Robot episode data:
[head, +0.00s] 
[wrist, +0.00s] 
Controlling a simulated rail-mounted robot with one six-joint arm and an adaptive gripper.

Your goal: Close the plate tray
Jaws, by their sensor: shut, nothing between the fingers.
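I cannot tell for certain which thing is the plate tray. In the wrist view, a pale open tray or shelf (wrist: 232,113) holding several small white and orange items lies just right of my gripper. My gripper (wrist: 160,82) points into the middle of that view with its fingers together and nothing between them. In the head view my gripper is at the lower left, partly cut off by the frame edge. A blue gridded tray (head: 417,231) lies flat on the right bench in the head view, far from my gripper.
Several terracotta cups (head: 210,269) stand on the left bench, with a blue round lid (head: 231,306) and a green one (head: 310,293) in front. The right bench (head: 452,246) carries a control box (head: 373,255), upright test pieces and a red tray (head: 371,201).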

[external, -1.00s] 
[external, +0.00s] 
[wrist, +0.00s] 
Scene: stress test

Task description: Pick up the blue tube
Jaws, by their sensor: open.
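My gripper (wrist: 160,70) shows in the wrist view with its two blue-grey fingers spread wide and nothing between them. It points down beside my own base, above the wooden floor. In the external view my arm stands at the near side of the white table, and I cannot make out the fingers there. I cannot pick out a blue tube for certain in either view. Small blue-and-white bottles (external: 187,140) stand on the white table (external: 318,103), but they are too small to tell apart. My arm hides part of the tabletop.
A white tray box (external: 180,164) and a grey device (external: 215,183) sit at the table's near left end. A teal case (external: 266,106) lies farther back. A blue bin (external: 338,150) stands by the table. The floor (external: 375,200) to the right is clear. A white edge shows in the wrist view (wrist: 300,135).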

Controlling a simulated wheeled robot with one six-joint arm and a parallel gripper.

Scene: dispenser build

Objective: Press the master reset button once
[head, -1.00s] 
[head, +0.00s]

| GOAL |
Restate the whole of the material exactly.

| ANSWER |
[head, +0.00s] 
[wrist, +0.00s] 
Controlling a simulated rail-mounted robot with one six-joint arm and an adaptive gripper.

Your goal: Close the plate tray
Jaws, by their sensor: shut, nothing between the fingers.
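I cannot tell for certain which thing is the plate tray. In the wrist view, a pale open tray or shelf (wrist: 232,113) holding several small white and orange items lies just right of my gripper. My gripper (wrist: 160,82) points into the middle of that view with its fingers together and nothing between them. In the head view my gripper is at the lower left, partly cut off by the frame edge. A blue gridded tray (head: 417,231) lies flat on the right bench in the head view, far from my gripper.
Several terracotta cups (head: 210,269) stand on the left bench, with a blue round lid (head: 231,306) and a green one (head: 310,293) in front. The right bench (head: 452,246) carries a control box (head: 373,255), upright test pieces and a red tray (head: 371,201).

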[external, -1.00s] 
[external, +0.00s] 
[wrist, +0.00s] 
Scene: stress test

Task description: Pick up the blue tube
Jaws, by their sensor: open.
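My gripper (wrist: 160,70) shows in the wrist view with its two blue-grey fingers spread wide and nothing between them. It points down beside my own base, above the wooden floor. In the external view my arm stands at the near side of the white table, and I cannot make out the fingers there. I cannot pick out a blue tube for certain in either view. Small blue-and-white bottles (external: 187,140) stand on the white table (external: 318,103), but they are too small to tell apart. My arm hides part of the tabletop.
A white tray box (external: 180,164) and a grey device (external: 215,183) sit at the table's near left end. A teal case (external: 266,106) lies farther back. A blue bin (external: 338,150) stands by the table. The floor (external: 375,200) to the right is clear. A white edge shows in the wrist view (wrist: 300,135).

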Controlling a simulated wheeled robot with one six-joint arm and a parallel gripper.

Scene: dispenser build

Objective: Press the master reset button once
[head, -1.00s] 
[head, +0.00s]

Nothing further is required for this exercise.